Given that domestic cats are descended from largely solitary wildcats, it’s not immediately apparent why they should have developed such a complex system of vocal communication. Females do use a range of sounds to communicate with their kittens, but wildcats rarely meow as a way of communicating with other adult cats. In fact, the purpose of the meow in the wild is not fully understood. Tellingly, feral cats – despite being every bit as domestic as our pets – are also much less vocal.
It seems likely, then, that these chatty tendencies have developed and expanded as a direct result of close association with humans. So, yes, your cat really is trying to tell you something. Humans are hard-wired to respond to vocalizations (this is why babies make so much noise well before they have anything interesting to say for themselves) and cats have learnt that ‘speaking’ to us is often rewarded with attention or food. With a bit of practice, humans can even be taught to follow instructions. ’Feed me’, ‘let me out’, ‘let me in again’ are orders that most humans can be trained to understand.
It’s not just the meow that can be used to control human behavior. Cats cunningly use their purrs to encourage us to satisfy their every whim. Scientists have recorded two distinct types of cat purr. The non-solicitation purr expresses general contentment and is often heard when a cat is being stroked. The solicitation purr, by contrast, seems to be aimed very squarely at us and is commonly heard when a cat anticipates food. This second type of purr is faster and contains peaks of louder, higher frequency sounds (similar to the frequency of a crying baby). Humans generally find this second purr more annoying, but also hard to ignore. Nothing gets a person running to the cat-food cupboard more quickly than a strategically deployed solicitation purr.That soft, soothing purring sound has to be one of the greatest joys of sharing life with a cat. The word “purr” generally suggests contentment and satisfaction, whether applied to a cat or human, but how do cats produce such a beguiling sound and what does it really mean?
Firstly, the technicalities. Cats use their larynx and diaphragm muscles to purr, producing 20-30 vibrations per second, and they’re able to do this while both inhaling and exhaling. Domestic cats are not the only purring felines, but cats can either roar or purr – not both. Lions, for instance, can manage a magnificent roar but can’t purr for toffee.

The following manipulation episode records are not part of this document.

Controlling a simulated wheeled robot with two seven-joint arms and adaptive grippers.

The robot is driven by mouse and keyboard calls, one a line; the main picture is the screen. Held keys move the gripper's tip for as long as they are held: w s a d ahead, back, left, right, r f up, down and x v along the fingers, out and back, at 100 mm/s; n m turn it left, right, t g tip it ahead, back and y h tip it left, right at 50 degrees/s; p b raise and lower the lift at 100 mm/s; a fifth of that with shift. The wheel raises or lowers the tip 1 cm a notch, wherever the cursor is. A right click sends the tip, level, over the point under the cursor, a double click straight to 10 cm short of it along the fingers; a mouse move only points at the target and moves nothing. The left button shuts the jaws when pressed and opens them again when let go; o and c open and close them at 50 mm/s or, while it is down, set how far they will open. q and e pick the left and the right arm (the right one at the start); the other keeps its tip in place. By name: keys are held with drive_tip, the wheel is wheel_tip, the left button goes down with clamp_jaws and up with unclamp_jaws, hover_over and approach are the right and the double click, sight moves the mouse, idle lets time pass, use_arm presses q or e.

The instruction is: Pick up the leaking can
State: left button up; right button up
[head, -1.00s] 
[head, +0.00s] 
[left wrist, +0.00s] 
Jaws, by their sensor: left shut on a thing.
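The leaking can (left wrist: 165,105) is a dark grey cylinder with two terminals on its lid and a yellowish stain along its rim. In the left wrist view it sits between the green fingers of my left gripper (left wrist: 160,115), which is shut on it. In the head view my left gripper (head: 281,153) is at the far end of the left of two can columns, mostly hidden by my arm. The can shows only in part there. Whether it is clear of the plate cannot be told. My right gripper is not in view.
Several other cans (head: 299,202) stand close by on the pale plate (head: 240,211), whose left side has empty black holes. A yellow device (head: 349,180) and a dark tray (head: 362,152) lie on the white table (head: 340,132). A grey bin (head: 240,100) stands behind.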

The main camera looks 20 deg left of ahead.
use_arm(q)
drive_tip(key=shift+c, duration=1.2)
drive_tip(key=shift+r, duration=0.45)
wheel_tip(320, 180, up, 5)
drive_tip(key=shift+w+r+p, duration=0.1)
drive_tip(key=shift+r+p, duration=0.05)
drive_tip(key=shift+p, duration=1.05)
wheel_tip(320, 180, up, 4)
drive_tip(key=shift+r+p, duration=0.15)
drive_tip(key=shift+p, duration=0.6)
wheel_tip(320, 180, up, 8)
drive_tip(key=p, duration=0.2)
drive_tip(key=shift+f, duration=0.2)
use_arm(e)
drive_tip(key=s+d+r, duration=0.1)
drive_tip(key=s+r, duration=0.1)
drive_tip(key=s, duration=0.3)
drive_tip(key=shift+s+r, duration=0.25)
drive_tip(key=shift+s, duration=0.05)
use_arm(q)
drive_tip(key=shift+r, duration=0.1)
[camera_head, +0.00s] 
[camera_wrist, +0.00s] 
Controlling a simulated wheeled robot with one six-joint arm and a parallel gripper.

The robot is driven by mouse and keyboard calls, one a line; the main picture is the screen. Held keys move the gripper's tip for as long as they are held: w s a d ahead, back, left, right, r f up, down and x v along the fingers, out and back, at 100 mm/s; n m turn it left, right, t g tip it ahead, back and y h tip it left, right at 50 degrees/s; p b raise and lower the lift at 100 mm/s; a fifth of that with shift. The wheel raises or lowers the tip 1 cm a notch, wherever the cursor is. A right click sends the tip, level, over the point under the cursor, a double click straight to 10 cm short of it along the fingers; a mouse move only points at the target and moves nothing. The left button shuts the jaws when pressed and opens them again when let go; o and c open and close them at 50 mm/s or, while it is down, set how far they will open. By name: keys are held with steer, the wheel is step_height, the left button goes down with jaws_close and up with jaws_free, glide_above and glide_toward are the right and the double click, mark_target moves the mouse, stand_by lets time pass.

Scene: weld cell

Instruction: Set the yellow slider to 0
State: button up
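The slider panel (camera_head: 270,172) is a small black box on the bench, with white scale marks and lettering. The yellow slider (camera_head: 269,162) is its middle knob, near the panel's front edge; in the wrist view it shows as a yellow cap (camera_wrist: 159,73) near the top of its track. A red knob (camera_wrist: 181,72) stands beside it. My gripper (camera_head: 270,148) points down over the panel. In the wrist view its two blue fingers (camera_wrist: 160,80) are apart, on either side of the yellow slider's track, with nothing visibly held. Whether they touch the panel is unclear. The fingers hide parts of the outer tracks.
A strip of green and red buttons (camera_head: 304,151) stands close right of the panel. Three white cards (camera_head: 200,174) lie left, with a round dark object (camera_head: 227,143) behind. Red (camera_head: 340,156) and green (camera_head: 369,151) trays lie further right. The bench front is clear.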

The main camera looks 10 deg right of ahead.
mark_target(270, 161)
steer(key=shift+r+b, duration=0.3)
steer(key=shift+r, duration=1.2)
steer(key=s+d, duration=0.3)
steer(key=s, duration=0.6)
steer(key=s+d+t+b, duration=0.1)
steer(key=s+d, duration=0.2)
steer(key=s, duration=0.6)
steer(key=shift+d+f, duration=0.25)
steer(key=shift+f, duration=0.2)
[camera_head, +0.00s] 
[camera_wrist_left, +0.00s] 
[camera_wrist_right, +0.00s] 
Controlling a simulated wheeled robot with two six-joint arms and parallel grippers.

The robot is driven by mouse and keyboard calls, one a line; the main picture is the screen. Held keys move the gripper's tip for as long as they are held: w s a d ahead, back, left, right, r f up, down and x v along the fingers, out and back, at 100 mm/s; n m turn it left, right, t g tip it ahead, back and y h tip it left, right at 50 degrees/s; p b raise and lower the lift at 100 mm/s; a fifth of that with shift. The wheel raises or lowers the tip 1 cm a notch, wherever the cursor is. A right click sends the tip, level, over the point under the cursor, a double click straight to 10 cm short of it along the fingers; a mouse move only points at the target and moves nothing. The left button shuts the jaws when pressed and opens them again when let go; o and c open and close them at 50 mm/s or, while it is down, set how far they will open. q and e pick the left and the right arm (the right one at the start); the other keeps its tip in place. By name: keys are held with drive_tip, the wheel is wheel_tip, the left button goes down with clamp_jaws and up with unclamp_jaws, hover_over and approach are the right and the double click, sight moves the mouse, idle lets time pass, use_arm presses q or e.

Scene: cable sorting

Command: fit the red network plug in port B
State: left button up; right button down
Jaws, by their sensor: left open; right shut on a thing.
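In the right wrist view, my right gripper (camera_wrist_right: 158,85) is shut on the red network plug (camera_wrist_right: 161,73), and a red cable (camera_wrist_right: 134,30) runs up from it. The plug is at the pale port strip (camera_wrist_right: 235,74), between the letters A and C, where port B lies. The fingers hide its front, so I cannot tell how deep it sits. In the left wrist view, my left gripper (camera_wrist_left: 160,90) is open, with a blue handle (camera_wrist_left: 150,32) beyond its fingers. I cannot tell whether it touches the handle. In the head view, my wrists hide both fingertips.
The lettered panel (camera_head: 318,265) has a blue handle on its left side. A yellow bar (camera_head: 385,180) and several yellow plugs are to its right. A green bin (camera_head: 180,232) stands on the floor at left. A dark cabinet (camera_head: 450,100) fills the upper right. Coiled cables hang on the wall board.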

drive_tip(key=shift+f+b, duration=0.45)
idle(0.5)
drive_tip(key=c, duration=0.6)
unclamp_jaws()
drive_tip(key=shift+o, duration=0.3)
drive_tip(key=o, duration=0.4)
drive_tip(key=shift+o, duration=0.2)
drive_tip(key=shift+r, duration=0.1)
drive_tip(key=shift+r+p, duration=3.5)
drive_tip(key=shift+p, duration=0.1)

Cats purr when they’re having a special moment with their owners and they can also purr when they’re in contact with other familiar cats they feel bonded to. Cats often purr when they are resting together, grooming each other or rubbing against each other. This cat-to-cat purring begins very early – almost as soon as a cats’ life begins. Newborn kittens respond to the vibrations of their mother’s purring before they can see or hear and they are able to purr back to their mother after a couple of days. Purring keeps mom and kitten in close contact. Female cats also purr while they are giving birth, a time of considerable exertion. In fact, it’s not unusual for cats to purr when in pain or distress or even dying. Screaming in pain is likely to attract the attention of enemies, so cats have developed a quieter way to soothe themselves. The purr is not so much an expression of happiness as a self-soothing mechanism which works in good times and bad.
Feline Vocalization types:
- “Purr” – A polite request for more affection when relaxed, or for comfort when scared, unwell, in pain, giving birth, or approaching death. Purring has potentially self-soothing and tissue-healing roles too. Some cats add an extra high-pitched cry that presses our “nurturing instinct” button, not unlike the way a human baby’s cry does.
- “Meow” – A greeting or a request for human assistance, food or affection, or something else they desire. The delivery ranges from upbeat greetings, gentle reminders, borderline harassments, or “final demands” – such as “Feed-me-nowww!” Kittens produce a high-pitched “mew”. Exclamatory mows tend to announce a successful “hunt”. “Silent” meows are too high-pitched for our ears to detect.
- “Yowl” (aka “whine” or “wail”) – A more intense, sustained “meow”. A cry for help when trapped, lost nauseous, or confused. Also used to drive a threat away.
- “Chirrup” (aka “chirp” or “trill”) – A soft, short, high-pitched rolled “R” or “prrp” sound with a rising inflection. It’s used for locating and greeting other cats, by mothers to find their kittens, when greeting familiar humans, or requesting something desirable.
- “Chatter” (aka “chitter” or “twitter”) – A mix of restrained excitement and frustration when desiring unattainable prey.
- “Caterwaul” – A long, drawn-out female mating call that sounds like they’re in pain. A tomcat’s mating call is a distinctive “mowl”.